Orkun Ekmen, a 33-year-old computer engineer voting at the same station, had different views:

"We need change in this country. The AK Party pooled too much power and ruined Turkey. We need a coalition," he said.

Political turmoil

In his election campaign, AK Party leader and prime minister, Ahmet Davutoglu, appealed for votes in order to re-establish stability.

"I'm sure this time our people will vote for the continuation of political stability and that political stability can be achieved only by AK Party," Davutoglu told Al Jazeera. "Therefor I'm very confident we'll have a one-party majority government."
Deniz Ulke Aribogan, a professor of political science at Istanbul University, said Turkey reached a point of satiation after having two elections in five months.

"For people to renew their trust in democracy and elections, polls should be held fairly, in a secure atmosphere and consequently produce a government," she told Al Jazeera.

"Turkey is under high security threats as a result of the current international climate. The country should form a government, leave the elections behind and focus on its real problems. The current instability is corroding the country," she added.

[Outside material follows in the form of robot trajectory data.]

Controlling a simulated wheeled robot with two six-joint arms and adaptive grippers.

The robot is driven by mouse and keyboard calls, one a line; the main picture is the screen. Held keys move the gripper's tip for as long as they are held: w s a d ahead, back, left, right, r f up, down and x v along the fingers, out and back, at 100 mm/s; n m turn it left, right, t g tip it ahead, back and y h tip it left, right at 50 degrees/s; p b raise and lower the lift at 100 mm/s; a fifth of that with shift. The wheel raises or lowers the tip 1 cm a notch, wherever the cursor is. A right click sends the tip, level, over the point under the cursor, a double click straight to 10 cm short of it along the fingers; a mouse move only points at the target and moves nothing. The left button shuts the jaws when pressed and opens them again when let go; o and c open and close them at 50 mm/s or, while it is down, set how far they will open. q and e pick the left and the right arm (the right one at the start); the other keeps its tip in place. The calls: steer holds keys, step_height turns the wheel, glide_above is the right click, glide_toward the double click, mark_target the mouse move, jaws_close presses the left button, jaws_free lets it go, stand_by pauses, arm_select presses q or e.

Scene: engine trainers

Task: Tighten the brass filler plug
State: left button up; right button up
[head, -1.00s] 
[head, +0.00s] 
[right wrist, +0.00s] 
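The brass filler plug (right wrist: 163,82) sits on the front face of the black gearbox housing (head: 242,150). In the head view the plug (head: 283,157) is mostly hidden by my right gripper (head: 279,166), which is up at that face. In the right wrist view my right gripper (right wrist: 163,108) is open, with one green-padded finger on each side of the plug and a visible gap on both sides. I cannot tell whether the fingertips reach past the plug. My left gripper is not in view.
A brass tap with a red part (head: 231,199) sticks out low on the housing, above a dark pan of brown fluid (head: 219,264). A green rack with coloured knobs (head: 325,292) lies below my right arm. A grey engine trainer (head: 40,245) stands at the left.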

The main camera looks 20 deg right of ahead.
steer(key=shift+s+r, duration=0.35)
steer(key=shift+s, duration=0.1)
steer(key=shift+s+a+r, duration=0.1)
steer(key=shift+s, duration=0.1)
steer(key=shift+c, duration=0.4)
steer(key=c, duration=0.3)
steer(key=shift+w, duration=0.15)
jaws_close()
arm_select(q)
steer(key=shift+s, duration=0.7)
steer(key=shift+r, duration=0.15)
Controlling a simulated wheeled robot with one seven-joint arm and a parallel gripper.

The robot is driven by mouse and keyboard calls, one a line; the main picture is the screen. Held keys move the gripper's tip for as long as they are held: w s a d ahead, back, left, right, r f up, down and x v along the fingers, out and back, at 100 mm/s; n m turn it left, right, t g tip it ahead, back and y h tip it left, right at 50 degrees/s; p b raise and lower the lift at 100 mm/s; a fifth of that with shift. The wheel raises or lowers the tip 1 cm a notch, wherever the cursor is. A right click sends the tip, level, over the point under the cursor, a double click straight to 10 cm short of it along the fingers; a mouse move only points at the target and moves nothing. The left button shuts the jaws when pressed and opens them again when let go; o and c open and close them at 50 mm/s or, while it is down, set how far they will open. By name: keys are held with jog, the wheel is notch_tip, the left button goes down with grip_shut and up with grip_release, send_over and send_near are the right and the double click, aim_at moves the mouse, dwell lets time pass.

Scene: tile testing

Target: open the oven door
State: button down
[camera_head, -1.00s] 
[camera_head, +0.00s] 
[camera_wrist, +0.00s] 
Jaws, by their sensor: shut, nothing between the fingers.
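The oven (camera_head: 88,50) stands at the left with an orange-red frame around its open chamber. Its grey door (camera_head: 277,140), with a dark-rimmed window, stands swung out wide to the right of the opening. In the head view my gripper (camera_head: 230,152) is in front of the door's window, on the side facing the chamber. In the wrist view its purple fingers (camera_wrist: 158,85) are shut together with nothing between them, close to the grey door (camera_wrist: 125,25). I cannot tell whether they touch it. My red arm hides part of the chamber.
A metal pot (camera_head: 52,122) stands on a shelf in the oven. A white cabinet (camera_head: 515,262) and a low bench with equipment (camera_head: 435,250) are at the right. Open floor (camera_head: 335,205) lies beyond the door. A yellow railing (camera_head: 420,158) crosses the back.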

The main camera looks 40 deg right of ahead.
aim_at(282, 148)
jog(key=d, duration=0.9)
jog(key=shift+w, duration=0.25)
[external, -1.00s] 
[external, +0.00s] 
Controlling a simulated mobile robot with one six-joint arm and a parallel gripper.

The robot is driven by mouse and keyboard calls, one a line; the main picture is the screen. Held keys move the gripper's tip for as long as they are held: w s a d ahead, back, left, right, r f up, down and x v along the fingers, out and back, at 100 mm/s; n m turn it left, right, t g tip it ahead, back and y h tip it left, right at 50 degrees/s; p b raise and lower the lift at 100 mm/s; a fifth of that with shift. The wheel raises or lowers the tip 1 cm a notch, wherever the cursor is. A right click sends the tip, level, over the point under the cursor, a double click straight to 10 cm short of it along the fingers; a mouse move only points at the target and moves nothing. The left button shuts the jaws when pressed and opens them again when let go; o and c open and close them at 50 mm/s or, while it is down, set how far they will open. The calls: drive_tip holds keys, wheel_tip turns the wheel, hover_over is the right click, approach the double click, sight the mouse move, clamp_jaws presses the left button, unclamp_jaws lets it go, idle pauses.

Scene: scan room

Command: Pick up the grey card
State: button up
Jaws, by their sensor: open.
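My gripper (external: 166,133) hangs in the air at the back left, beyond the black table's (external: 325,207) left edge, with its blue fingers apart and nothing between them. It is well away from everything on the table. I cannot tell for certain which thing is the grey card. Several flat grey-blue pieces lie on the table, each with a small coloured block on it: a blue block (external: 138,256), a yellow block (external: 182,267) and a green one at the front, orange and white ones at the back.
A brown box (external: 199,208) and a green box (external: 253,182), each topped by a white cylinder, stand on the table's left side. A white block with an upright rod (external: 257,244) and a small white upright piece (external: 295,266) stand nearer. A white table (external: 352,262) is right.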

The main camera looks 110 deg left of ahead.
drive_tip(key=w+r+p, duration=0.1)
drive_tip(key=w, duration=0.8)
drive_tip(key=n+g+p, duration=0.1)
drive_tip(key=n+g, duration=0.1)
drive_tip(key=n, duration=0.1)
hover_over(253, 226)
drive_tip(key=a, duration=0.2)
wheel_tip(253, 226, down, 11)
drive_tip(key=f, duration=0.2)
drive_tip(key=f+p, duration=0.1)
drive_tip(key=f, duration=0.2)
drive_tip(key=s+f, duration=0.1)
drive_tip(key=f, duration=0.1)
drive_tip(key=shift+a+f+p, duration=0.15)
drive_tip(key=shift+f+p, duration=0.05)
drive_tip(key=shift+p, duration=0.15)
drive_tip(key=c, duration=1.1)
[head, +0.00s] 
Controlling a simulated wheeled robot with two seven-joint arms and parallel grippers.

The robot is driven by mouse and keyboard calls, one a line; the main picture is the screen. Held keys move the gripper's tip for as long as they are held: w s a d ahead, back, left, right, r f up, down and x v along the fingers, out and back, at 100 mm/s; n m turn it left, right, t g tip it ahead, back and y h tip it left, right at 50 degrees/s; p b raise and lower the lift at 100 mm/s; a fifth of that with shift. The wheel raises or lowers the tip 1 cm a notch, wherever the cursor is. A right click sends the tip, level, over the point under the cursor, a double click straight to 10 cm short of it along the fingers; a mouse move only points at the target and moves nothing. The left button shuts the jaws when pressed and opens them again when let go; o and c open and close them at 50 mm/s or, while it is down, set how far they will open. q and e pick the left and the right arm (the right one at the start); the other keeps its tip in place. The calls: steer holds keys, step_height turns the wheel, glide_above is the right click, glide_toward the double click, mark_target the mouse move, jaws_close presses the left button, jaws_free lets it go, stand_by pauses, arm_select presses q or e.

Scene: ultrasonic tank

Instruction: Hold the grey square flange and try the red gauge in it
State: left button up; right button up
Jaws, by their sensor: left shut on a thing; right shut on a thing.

Supporters of the AK Party said it changed the decades-long secularist military and bureaucracy-powered politics of Turkey, freeing the religiously conservative parts of the society and converted an ailing economy plagued by chronic inflation into a growing and stable one.

However, the party has been criticised in the recent years by Western governments, rights groups and the Turkish opposition parties for cracking down on opposition protests and media, alleged corruption, social media bans, and judicial amendments allegedly meant to accumulate power.